▼

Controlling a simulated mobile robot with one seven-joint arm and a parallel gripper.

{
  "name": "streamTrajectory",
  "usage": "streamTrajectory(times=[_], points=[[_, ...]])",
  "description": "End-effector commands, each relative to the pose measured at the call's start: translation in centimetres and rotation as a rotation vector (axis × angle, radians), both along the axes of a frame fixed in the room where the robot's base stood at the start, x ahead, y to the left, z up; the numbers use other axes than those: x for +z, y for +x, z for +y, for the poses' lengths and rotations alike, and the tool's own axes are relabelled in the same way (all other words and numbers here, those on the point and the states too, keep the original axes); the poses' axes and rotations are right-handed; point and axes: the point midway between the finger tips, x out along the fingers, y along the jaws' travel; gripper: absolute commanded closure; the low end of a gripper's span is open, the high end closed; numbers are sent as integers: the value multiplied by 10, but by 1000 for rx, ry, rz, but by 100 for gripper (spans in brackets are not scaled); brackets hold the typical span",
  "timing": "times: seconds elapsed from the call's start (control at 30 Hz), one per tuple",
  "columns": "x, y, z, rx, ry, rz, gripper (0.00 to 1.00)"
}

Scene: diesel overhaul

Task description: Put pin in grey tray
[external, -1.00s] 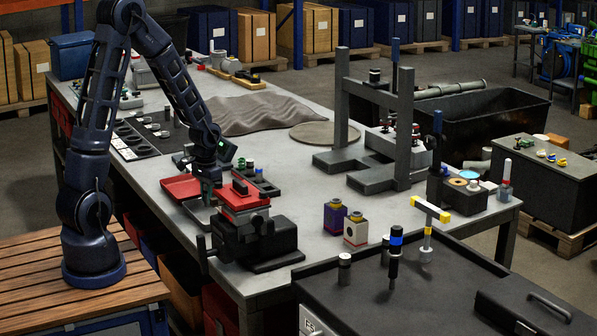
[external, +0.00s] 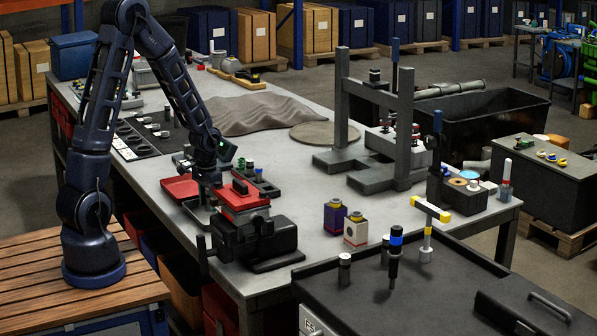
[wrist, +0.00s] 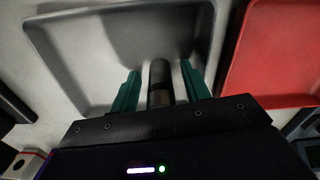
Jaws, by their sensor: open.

▲

> Given problem
From the line containing "Task description: Put pin in grey tray" through the last line of the material above, write out each line exactly, leaving aside all pictures.

> Solution to this task
Task description: Put pin in grey tray
[external, -1.00s] 
[external, +0.00s] 
[wrist, +0.00s] 
Jaws, by their sensor: open.

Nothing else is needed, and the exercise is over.